Is there a role for government inspection of food? Do we recognize that role only when it coincides with what we want? Does calling something “good organic” mean it should be exempt from rules? I know some people view it that the rules should only apply for “big factory farms” and food processors, and that independent farmers should be trusted to do everything the best anyway, but I wonder about that, because I wonder at what point people can get overconfident, sure that they know how things should be. I think of something like Certified Professional Midwives in the United States, which are basically the independent farmers of childbirth with no legal restrictions on them and a horrible reputation for saying that breached past-due births are just a variation of the normal and oops, that baby must have been meant to die. Individuals can and do make bad decisions.

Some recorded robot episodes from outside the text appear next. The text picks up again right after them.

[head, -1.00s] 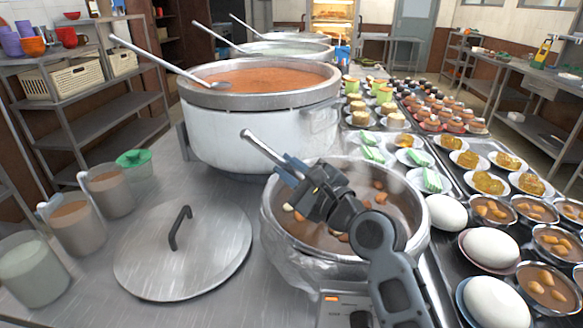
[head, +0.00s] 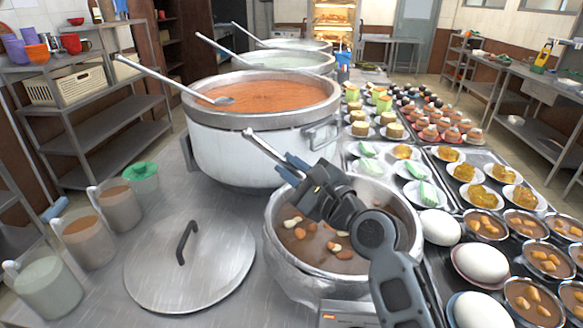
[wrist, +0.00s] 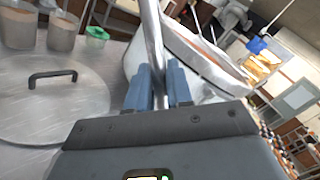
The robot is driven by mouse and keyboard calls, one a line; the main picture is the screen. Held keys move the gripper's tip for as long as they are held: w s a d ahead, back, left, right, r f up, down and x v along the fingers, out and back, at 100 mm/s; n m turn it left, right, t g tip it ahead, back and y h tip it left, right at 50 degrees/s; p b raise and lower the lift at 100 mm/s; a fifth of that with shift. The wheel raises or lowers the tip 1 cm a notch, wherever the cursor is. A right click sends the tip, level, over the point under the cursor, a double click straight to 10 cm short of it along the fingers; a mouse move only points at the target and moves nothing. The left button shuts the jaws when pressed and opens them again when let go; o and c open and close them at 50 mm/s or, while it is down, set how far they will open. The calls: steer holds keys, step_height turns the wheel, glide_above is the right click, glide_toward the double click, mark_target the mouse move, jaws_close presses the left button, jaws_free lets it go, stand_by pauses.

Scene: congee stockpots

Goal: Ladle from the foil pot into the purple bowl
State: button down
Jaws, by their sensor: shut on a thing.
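The nearest pot, the foil pot (head: 284,272), has a crinkled silvery outside and holds brown congee with nuts floating in it. My gripper (head: 288,167) is over the far left part of this pot, its blue fingers shut on a steel ladle handle (head: 264,150). The handle slants up to the left in the head view. It also runs between my fingers (wrist: 158,88) in the wrist view. The ladle's bowl is hidden behind my arm. A purple vessel (head: 15,48) stands on the left shelf; I cannot tell whether it is the purple bowl.
A large white stockpot (head: 245,160) of orange congee stands behind, a ladle (head: 172,80) across it. A steel lid (head: 215,275) and several jugs (head: 88,243) are at left. Eggs (head: 480,262), filled bowls (head: 545,260) and plated foods crowd the right.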

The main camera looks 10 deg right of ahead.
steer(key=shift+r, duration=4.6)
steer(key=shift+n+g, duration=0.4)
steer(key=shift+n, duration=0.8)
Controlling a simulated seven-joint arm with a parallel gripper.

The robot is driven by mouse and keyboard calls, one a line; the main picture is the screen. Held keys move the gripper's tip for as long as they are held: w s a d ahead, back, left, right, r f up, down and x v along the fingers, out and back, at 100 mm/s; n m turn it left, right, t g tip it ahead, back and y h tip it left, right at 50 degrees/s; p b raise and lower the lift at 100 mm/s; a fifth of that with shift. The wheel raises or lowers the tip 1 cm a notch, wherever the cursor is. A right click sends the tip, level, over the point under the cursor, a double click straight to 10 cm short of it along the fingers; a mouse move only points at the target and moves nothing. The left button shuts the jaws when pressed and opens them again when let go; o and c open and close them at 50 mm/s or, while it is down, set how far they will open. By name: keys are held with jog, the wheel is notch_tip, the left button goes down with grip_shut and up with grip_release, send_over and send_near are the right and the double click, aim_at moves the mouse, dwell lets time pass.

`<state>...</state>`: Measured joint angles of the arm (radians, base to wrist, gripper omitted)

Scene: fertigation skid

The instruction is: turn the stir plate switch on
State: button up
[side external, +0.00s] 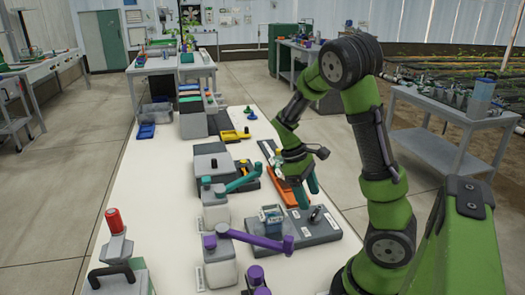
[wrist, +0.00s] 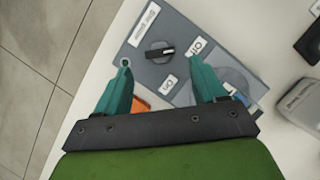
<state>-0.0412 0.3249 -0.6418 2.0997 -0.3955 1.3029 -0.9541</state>
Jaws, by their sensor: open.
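The stir plate (side external: 325,231) is a flat dark grey box on the white bench, with a small glass vessel (side external: 271,217) on it. It also fills the middle of the wrist view (wrist: 183,28). Its switch is a black rotary knob (wrist: 160,52) with a pale pointer line directed right in the picture, between white labels; it also shows in the side view (side external: 316,214). My gripper (side external: 306,190), with two teal fingers, is above the plate near the knob. In the wrist view my gripper (wrist: 163,77) is open and empty, fingers apart on either side below the knob.
A purple-armed grey unit (side external: 218,265) and a teal-armed one (side external: 215,208) stand left of the plate, arms reaching toward it. An orange tray (side external: 283,190) lies just behind. A red-topped device (side external: 114,222) stands at front left. The bench's left part is clear.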

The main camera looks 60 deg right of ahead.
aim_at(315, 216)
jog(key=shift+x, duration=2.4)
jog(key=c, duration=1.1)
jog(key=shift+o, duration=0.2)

If people are supposed to trust the farmers because they have a relationship with the farmers, and because the farmers seem nice and intelligent and well-read on something, what happens when they find out the farmer just didn’t believe bad things could happen to him?
Should the battle for raw milk be based on science? Should there be studies to confirm where and how the dangers can be prevented? Or should it be based on political ideas around liberty and the idealization of small farms?

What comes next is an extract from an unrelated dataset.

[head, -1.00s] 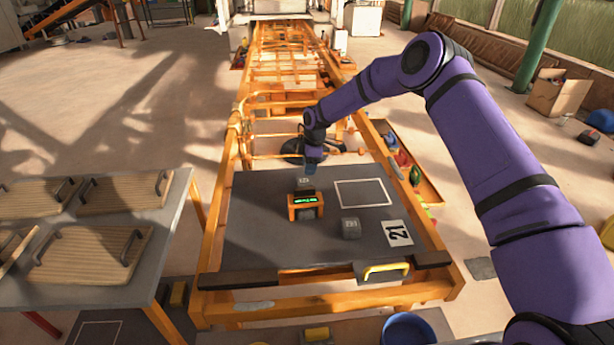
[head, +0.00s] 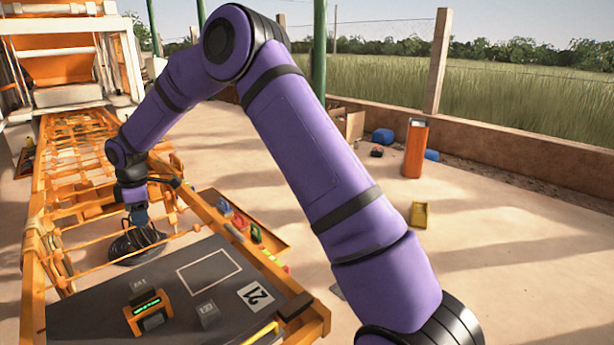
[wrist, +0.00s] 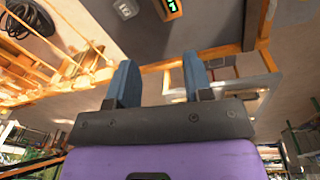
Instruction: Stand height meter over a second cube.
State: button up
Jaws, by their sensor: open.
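The height meter (head: 147,309), an orange frame with a lit green display, stands on the dark table top. A grey shape shows under its front; I cannot tell for sure that it is a cube. One grey cube (head: 139,286) stands just behind the meter, and another grey cube (head: 208,313) stands to its right. My gripper (head: 138,214) is beyond the table's far edge, apart from all of them. In the wrist view its two blue fingers (wrist: 160,80) are spread with nothing between them. The meter (wrist: 173,8) and a cube (wrist: 124,7) show at the top there.
A white outlined square (head: 209,270) on the table top is empty. A white card marked 21 (head: 255,295) lies at the right. An orange side tray (head: 240,222) with coloured items runs along the right side. Orange frame rails (head: 80,190) extend beyond the table.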

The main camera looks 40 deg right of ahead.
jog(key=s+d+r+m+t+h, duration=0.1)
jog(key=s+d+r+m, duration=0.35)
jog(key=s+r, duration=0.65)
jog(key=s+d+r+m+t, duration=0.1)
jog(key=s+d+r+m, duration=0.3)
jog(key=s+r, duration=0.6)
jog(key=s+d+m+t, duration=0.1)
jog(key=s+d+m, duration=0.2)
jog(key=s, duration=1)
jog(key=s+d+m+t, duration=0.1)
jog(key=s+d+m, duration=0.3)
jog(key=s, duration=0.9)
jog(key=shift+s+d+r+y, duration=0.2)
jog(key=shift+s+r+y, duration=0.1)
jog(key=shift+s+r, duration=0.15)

I want laws that encourage and promote small agriculture and local food, wanting regulations built on science rather than government lobbying, and frustrated by the way in which the campaign for good food gets used as anti-government propaganda. Regulation can be good for the small business too. When the big diaries in Alberta wanted to get rid of the small Horizon Dairy (a dairy owned by a friend of my family) they had the dairy board remove regulations over what price milk was allowed to be sold at. They could afford to sell at a loss in the areas where Horizon Dairy had a foothold, but the smaller dairy was unable to survive the price drop.
Part of this issue is a question of how political change should be made. What role should civil disobedience (like selling raw milk) and public opinion have? (Also: if selling raw milk is an act of civil disobedience is the goal to promote the legalization of the milk or the dismantling of food safety laws in general?) What role should scientists and health professionals have? What role should corporate lobbyist have?
There’s an interesting article about efforts to ban GMOs in Hawaii. One of the points the argument against GMOs there is not carried out by the local farmers nor by people who have necessarily lived there for a long time, nor for that matter by those who will be eating a huge amount of the food as most of Hawaii’s food is imported while the GMOs are predominantly indoor seed-production and papaya. What moral ground do those activists have to try to change how the farmers farm? Yet the idea that a small group of people can and should fight to make changes is a big part of political activism. I am torn between the belief that people can and should do all they can, and the belief that people are likely to end up echo chambers where they hear their own ideas reflected back with little connection to reality, and that the small group attempting to impose their will creates problems.
Part of this issue is a question of how we know whether something is true or not. How do we know whether raw milk is safe in the general sense, and how would a person know whether their specific source of raw milk is safe? How do we know when our news sources are accurately reporting on an issue and when does it matter that they are omitting details or being purposely inflammatory? With so much pseudoscience and propaganda around us how do we make adequate decisions?